Everything from the line holding "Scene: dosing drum" to the end of the listing below should be copied exactly, line for line, minus the pictures.

** Start AVAILABLE DATA **

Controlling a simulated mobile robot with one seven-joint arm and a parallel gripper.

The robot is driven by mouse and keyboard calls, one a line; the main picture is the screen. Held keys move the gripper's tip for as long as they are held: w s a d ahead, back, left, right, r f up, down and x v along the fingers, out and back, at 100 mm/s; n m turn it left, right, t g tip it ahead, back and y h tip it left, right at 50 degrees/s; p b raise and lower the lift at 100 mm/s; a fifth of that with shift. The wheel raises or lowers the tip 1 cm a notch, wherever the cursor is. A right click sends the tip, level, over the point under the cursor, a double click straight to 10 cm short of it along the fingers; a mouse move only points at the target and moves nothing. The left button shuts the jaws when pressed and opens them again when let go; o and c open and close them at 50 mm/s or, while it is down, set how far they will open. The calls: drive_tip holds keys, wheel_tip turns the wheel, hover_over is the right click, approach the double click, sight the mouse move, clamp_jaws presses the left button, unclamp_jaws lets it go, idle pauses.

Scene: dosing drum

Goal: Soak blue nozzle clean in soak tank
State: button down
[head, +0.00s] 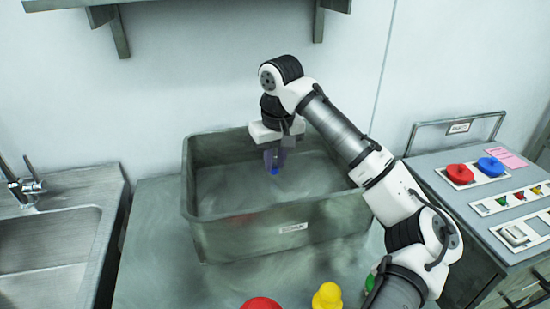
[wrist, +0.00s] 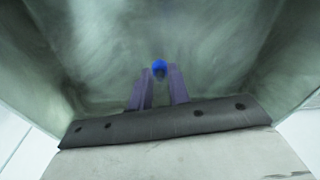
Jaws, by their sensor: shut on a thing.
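The soak tank (head: 222,235) is a grey-green open box with a label on its front, on the counter in the head view. My gripper (head: 274,165) points down inside the tank opening. It is shut on the blue nozzle (head: 275,171), a small blue piece at the fingertips. In the wrist view the blue nozzle (wrist: 159,68) sits between the two purple fingers of my gripper (wrist: 159,80), with the tank's inner walls around. The fingers hide part of the nozzle. I cannot tell how deep it is in the liquid.
A red part (head: 262,303) and a yellow part (head: 327,296) stand in front of the tank. A green part (head: 371,282) is partly behind my arm. A sink (head: 48,240) is at left. A panel with red (head: 460,174) and blue (head: 490,166) pieces is at right.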

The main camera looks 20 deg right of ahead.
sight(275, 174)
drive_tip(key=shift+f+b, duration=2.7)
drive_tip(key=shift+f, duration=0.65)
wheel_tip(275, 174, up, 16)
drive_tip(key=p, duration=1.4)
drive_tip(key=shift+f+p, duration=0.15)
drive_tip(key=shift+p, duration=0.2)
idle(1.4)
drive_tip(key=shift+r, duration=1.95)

** End AVAILABLE DATA **

OUTPUT OF THE EXERCISE
Scene: dosing drum

Goal: Soak blue nozzle clean in soak tank
State: button down
[head, +0.00s] 
[wrist, +0.00s] 
Jaws, by their sensor: shut on a thing.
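The soak tank (head: 222,235) is a grey-green open box with a label on its front, on the counter in the head view. My gripper (head: 274,165) points down inside the tank opening. It is shut on the blue nozzle (head: 275,171), a small blue piece at the fingertips. In the wrist view the blue nozzle (wrist: 159,68) sits between the two purple fingers of my gripper (wrist: 159,80), with the tank's inner walls around. The fingers hide part of the nozzle. I cannot tell how deep it is in the liquid.
A red part (head: 262,303) and a yellow part (head: 327,296) stand in front of the tank. A green part (head: 371,282) is partly behind my arm. A sink (head: 48,240) is at left. A panel with red (head: 460,174) and blue (head: 490,166) pieces is at right.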

The main camera looks 20 deg right of ahead.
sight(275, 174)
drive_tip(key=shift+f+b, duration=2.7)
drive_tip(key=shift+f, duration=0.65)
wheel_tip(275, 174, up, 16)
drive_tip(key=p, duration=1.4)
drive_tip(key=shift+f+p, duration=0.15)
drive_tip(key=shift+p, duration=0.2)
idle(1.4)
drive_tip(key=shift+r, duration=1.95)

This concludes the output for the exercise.